■ **Given problem**:
Collect each line holding the string "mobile".

■ **Information supplied**:

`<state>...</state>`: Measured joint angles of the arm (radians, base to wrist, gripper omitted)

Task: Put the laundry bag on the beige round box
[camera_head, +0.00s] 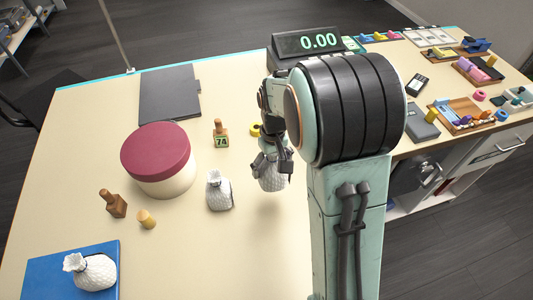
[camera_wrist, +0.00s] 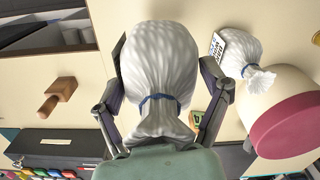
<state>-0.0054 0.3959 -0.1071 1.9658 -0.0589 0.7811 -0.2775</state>
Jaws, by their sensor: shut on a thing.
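My gripper (camera_head: 272,158) is shut on a white laundry bag (camera_head: 271,180), which hangs above the table with a shadow below it. In the wrist view this bag (camera_wrist: 160,65) fills the middle, its neck with a blue tie between the fingers (camera_wrist: 163,115). The beige round box (camera_head: 172,184) with a dark red lid (camera_head: 156,150) stands left of my gripper, apart from it. In the wrist view the box (camera_wrist: 272,92) is at the right. A second white bag (camera_head: 219,191) stands between box and gripper. A third white bag (camera_head: 94,271) lies at the front left.
The third bag is on a blue mat (camera_head: 45,277). A brown wooden stamp (camera_head: 115,204), a small wooden peg (camera_head: 147,219) and a stamp marked 74 (camera_head: 221,138) stand near the box. A dark grey folder (camera_head: 169,96) lies behind it. The front middle of the table is clear.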

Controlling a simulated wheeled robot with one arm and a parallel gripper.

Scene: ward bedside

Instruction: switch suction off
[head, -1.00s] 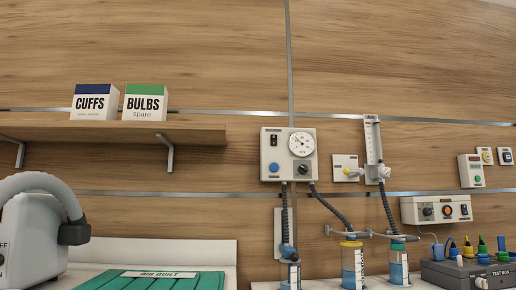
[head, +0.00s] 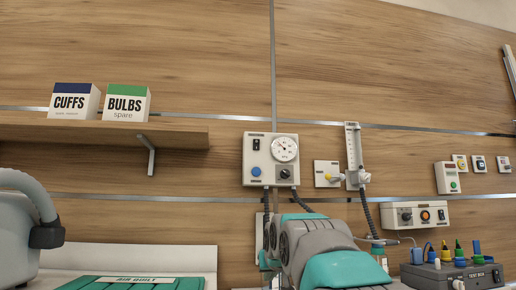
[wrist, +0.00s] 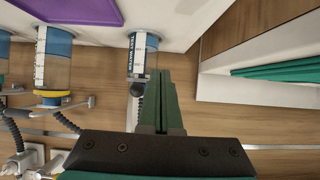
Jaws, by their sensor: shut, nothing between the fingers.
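The suction unit (head: 258,178) is a pale wall box in the head view. It has a round gauge (head: 284,148), a small black rocker switch (head: 256,144), a blue button (head: 256,171) and a dark knob (head: 285,174). The switch position is too small to tell. My arm rises in front of the jars, below the box, and my gripper's fingers do not show in the head view. In the wrist view my gripper (wrist: 160,78) is shut and empty, its dark green fingers near a jar with a blue lower part (wrist: 143,55). The suction unit's face is not in the wrist view.
A flowmeter (head: 354,155) stands right of the unit. A shelf (head: 100,131) with CUFFS (head: 75,102) and BULBS (head: 126,104) boxes is at left. A test box (head: 440,275) sits at lower right. Another jar (wrist: 55,68) and hoses show in the wrist view.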

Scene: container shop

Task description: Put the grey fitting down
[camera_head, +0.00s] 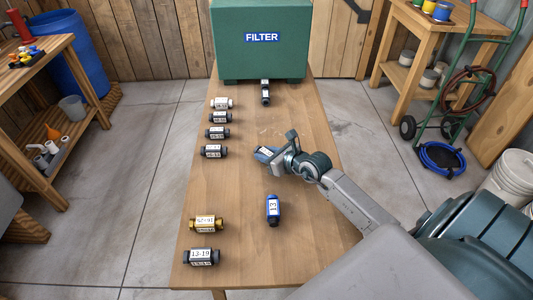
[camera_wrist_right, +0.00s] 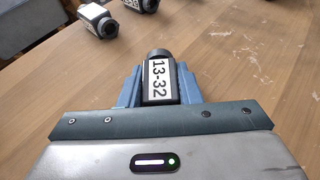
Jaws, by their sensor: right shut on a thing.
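The dark grey fitting with a white label reading 13-32 (camera_wrist_right: 159,80) is between the blue fingers of my right gripper (camera_wrist_right: 158,88) in the wrist view. Its round end points away from me. In the head view my right gripper (camera_head: 267,152) is over the middle of the table, shut on this fitting, of which only a small white label part (camera_head: 264,150) shows. I cannot tell whether the fitting touches the wood. My left gripper is not in view.
The wooden table (camera_head: 240,185) has a green FILTER box (camera_head: 260,55) at its far end, with a dark fitting (camera_head: 265,93) at its front. Several labelled fittings (camera_head: 213,151) line the left edge. A blue fitting (camera_head: 273,209) stands nearer me. Bare wood lies around the gripper.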

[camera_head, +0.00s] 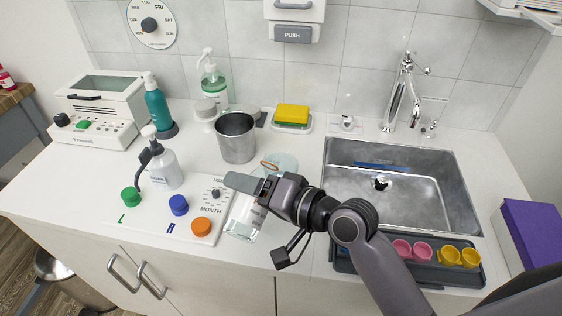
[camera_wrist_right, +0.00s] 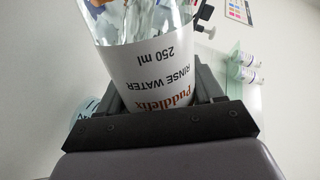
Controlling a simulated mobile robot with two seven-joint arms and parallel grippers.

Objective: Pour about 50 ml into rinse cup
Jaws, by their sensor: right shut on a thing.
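My right gripper (camera_head: 252,187) is shut on a clear bottle (camera_head: 243,218) with a white label, held over the front of the counter, left of the sink. In the right wrist view the bottle (camera_wrist_right: 160,65) sits between the fingers, its "RINSE WATER 250 ml" label appearing upside down. My gripper hides part of it in the head view. Just behind the gripper is a pale teal round thing (camera_head: 287,162) with an orange-brown ring by it; I cannot tell whether it is a cup. Small pink cups (camera_head: 402,249) and yellow cups (camera_head: 449,256) stand in a dark tray. My left gripper is not in view.
A metal beaker (camera_head: 236,138) stands behind the gripper.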

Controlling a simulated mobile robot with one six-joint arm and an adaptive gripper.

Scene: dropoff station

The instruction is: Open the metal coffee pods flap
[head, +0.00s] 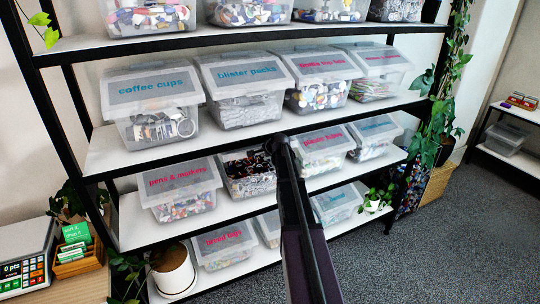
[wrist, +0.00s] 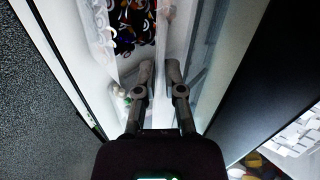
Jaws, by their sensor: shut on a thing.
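In the head view, a clear bin (head: 262,196) with dark and silvery contents stands between the pens & markers bin and another lidded bin. Its top looks uncovered, and no coffee pods label is readable. My gripper (head: 276,143) is at its upper right, with my arm covering that side. In the wrist view, my gripper (wrist: 160,73) has one finger on each side of a thin translucent panel (wrist: 162,30), apparently the flap, and is shut on it. Dark, colourful contents (wrist: 126,32) show to the left of the panel. The flap's hinge is not clearly visible.
The pens & markers bin (head: 180,186) is to the left, and a pink-labelled bin (head: 323,148) is to the right. The coffee cups bin (head: 152,105) and blister packs bin (head: 242,90) stand on the shelf above. Open floor (head: 440,220) lies to the right.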

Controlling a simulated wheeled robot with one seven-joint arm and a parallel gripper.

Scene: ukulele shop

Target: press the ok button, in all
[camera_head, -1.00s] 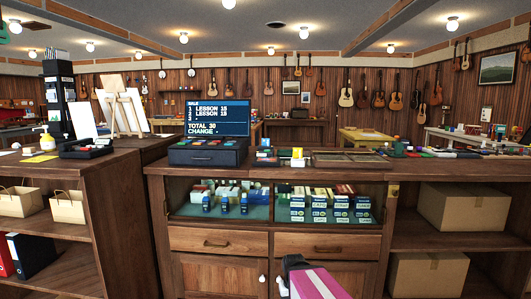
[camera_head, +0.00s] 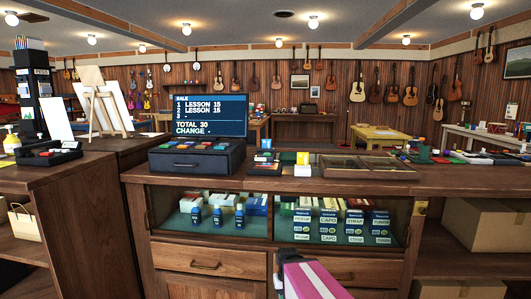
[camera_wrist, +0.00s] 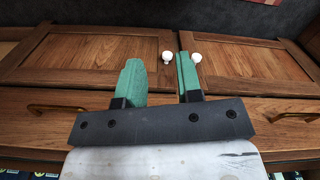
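No button marked OK can be made out in either view. On the counter (camera_head: 350,178) a dark sale screen (camera_head: 222,116) reads two lines of LESSON 15, TOTAL 30, and CHANGE with no amount. It stands behind a dark cash drawer unit (camera_head: 197,158). To its right are a small dark item with coloured parts (camera_head: 264,164) and a small white and yellow item (camera_head: 303,164), both too small to identify. My gripper (camera_wrist: 159,72) shows in the wrist view with its two green fingers apart and nothing between them, in front of wooden cabinet doors (camera_wrist: 90,58).
A glass case (camera_head: 340,215) with small boxes is under the counter top, above drawers (camera_head: 210,263). A divided tray (camera_head: 365,167) lies right of the small items. An easel (camera_head: 100,105) and a black tray (camera_head: 45,152) are at the left. White knobs (camera_wrist: 167,57) stick out from the doors.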

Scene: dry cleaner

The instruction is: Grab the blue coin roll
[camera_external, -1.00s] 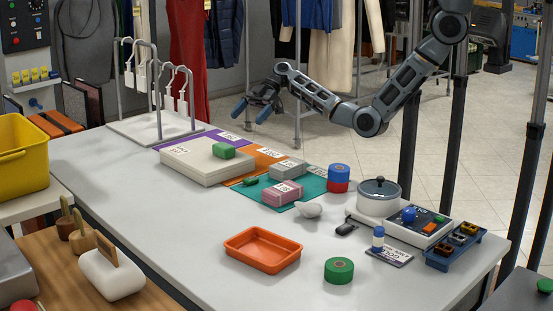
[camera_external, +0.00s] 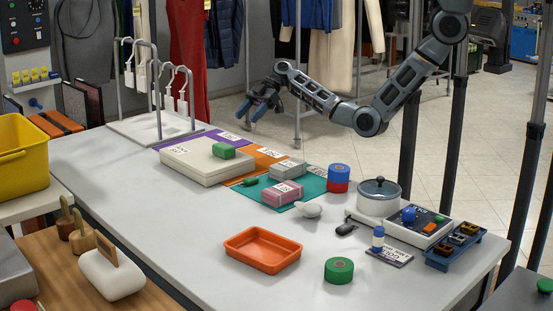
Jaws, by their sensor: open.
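A small blue-and-white upright cylinder (camera_external: 378,239), which may be the coin roll, stands on a printed card (camera_external: 391,257) near the table's right end. A wider blue round roll (camera_external: 339,170) sits on top of a red one (camera_external: 338,185) at the table's far edge. I cannot tell for certain which of the two is the blue coin roll. My gripper (camera_external: 249,112) is open and empty, with blue fingertips pointing down-left. It hangs in the air beyond the far side of the table, well to the left of both blue things.
A lidded pot (camera_external: 379,199), a device with a blue ball (camera_external: 409,215) and a blue compartment tray (camera_external: 455,247) crowd the right end. An orange tray (camera_external: 262,250) and green roll (camera_external: 339,270) lie in front. A hanger rack (camera_external: 157,90) stands at left.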

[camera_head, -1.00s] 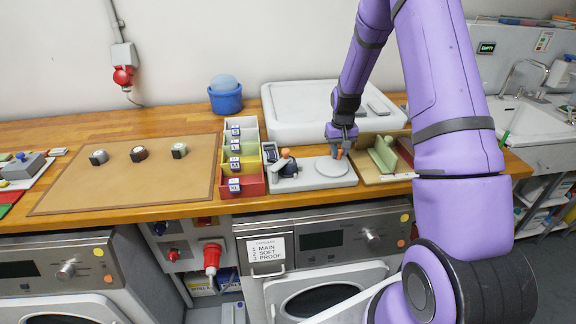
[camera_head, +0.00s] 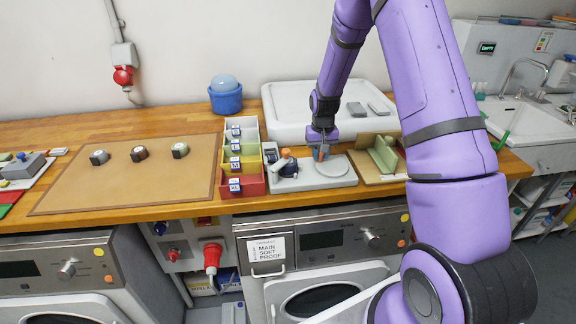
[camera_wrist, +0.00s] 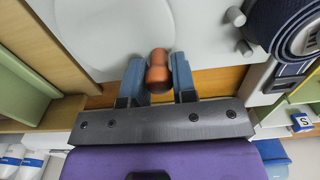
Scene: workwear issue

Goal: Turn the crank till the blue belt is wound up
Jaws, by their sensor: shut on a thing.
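The grey winding plate (camera_head: 312,182) sits at the bench's front, with a pale round disc (camera_head: 332,167) on it. The disc also shows in the wrist view (camera_wrist: 110,30). My gripper (camera_head: 321,154) is above the disc's left side. In the wrist view my gripper (camera_wrist: 159,78) has its two blue fingers around the orange-brown crank knob (camera_wrist: 158,62), shut on it. The dark blue belt (camera_wrist: 273,28) shows as a coil at the top right of the wrist view. In the head view the belt (camera_head: 287,171) is at the plate's left. The crank's arm is hidden.
Coloured size bins (camera_head: 252,187) stand close to the left of the plate. A wooden tray with a green block (camera_head: 384,154) is close to the right. A white tub (camera_head: 290,110) stands behind. A brown mat (camera_head: 130,185) with several knobs lies further left.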

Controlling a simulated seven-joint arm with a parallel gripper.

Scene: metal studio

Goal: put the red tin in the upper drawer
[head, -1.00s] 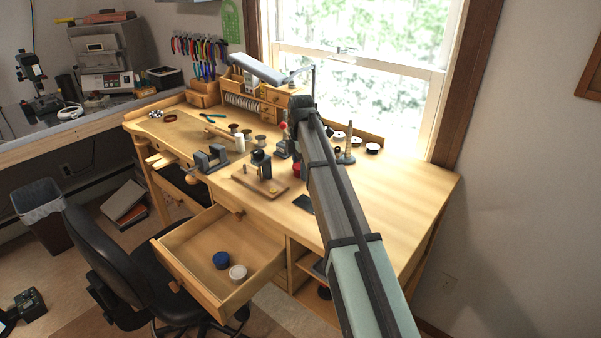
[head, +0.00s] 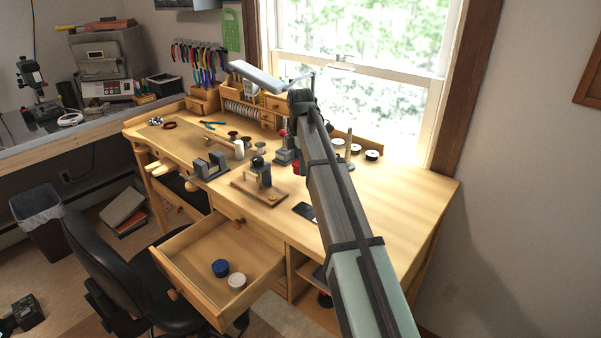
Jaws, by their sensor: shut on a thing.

■ **Solution**:
Controlling a simulated mobile robot with two seven-joint arms and parallel grippers.
Controlling a simulated mobile robot with one six-joint arm and an adaptive gripper.

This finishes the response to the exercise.